Son premier exploit, qui n’est pas vraiment un exploit mais qui est remarquable tout de même, c’est l’âge de sa disparition : il vient de partir à l’âge de 109 ans et demi (il est né le 26 novembre 1911 à Amiens), à quelques mois près, il aurait même pu être considéré comme un "supercentenaire", ce qui est rare dans le monde, mais de moins en moins rare à une époque où la médecine fait des miracles et l’espérance de vie progresse heureusement.

Ses autres exploits, c’est qu’il est un grand sportif, il est le champion du monde du cyclisme des centenaires. Et cela, c’était de véritables exploits sportifs.

Revenons à la vie de Robert Marchand. Il a connu une enfance assez difficile, obligé de travailler très petit à cause de la Première Guerre mondiale (il habitait sur le front et la famille a dû déménager et se réfugier chez des hôtes peu scrupuleux). Il a quitté l’école très tôt (à 11 ans) et il a voulu faire du sport. En 1924, il a été champion de France de la pyramide, et champion aussi de France de gymnastique en 1933. Quant au cyclisme, il a commencé à en faire à l’âge de 14 ans, il a participé à une course en truandant son nom car elle était réservée aux plus de 15 ans. Il aurait voulu être cycliste professionnel, mais il était trop petit, 1 mètre 50.

Si on en croit sa trajectoire, Robert Marchand n’avait pas eu beaucoup de bagages (études) mais il était une forte tête et débrouillard, savait ce qu’il voulait ou ne voulait pas et ne semblait pas du tout être un assisté. Pourquoi je dis cela ? Parce qu’il a su rebondir, changer de métier, se débrouiller, alors qu’il a adhéré au parti communiste français quand il avait une vingtaine d’années, parce qu’il croyait au Front populaire et voyait dans ce parti un parti des ouvriers, qui défendait les ouvriers et les travailleurs. Il a même reçu la médaille d’honneur de la CGT en novembre 2016 pour avoir été syndiqué pendant… quatre-vingt-dix ans ! Cela laisse songeur.

Son côté forte tête, on pouvait la sentir quand il a reçu la médaille de la jeunesse et des sports en 2009 : pas question pour lui que la ministre en titre la lui remît, à cause de l’étiquette politique de ladite ministre, à savoir Roselyne Bachelot (UMP). Ce fut donc la maire communiste de sa commune qui la lui donna.

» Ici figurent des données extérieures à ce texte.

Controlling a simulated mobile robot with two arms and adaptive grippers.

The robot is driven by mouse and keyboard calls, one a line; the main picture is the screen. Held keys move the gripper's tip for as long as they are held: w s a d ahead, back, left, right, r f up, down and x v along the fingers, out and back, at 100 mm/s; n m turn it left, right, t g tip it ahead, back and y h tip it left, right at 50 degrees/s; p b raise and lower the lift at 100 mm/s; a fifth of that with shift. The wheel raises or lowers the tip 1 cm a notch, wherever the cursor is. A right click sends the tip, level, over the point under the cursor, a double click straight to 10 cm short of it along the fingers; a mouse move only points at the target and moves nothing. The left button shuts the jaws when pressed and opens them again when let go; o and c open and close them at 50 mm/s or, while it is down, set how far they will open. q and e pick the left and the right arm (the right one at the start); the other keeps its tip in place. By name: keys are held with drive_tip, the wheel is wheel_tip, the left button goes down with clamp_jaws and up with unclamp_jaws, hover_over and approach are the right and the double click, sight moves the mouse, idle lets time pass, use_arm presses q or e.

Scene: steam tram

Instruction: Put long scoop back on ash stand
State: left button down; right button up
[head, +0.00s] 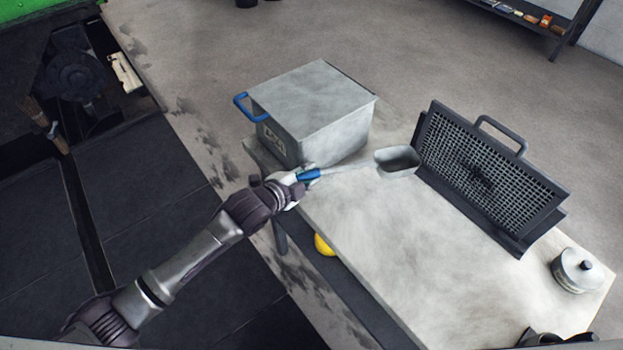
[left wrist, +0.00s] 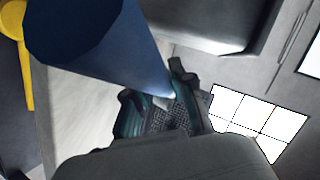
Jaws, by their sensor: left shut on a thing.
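The long scoop (head: 396,161) has a blue handle (head: 308,175), a thin grey shaft and a grey metal bowl. My left gripper (head: 298,182) is shut on the blue handle, near the left edge of the stand. The scoop points right over the grey ash stand (head: 350,225), its bowl in front of the mesh rack. I cannot tell whether the bowl touches the top. In the left wrist view the blue handle (left wrist: 100,45) looms large and hides much of the scene.
A grey ash box (head: 315,105) with a blue handle stands at the back left. An upright mesh rack (head: 480,170) stands at the right. A lidded pot (head: 577,270) is at the front right. A yellow object (head: 323,245) shows beside the stand's left edge. The middle top is clear.

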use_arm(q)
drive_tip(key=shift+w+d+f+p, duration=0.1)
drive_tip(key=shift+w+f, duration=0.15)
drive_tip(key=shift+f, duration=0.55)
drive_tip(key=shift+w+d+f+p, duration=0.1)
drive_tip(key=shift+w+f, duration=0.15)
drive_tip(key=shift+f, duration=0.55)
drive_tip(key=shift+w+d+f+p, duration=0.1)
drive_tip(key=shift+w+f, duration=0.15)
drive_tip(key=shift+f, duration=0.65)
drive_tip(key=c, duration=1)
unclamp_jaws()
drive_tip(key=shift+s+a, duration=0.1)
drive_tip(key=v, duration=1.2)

Pompier, mais viré pour indiscipline, puis parti après la guerre au Venezuela pour divers métiers (éleveur de volailles, conducteur d’engins, cultivateur de canne à sucre, etc.), puis un séjour au Canada comme bûcheron (mais le métier était trop difficile pour lui), et revenu en France comme maraîcher, vendeur de chaussures, négociant de vin, etc. Sa fiche Wikipédia, qui s’alimente d’heure en heure après son décès, précise mystérieusement qu’il n’a pris sa retraite qu’à 89 ans, ce qui n’est pas étonnant vu la force et la forme du personnage, mais quand même curieux pour un communiste fidèle aussi durablement dont l’idéologie attend tout de l’État.

Tout cela n’aurait pas valu sa notoriété actuelle, sinon localement, s’il ne s’était pas remis au cyclisme à l’âge de 67 ans. Les carrières de champion peuvent être tardives, c’est très rassurant et cela apporte l’espoir à bien des sédentaires non sportifs comme moi qui pourraient ainsi commencer une carrière sportive tardive (cela dit, la procrastination a des limites, à un moment, il faut quand même décider à se bouger le derrière !).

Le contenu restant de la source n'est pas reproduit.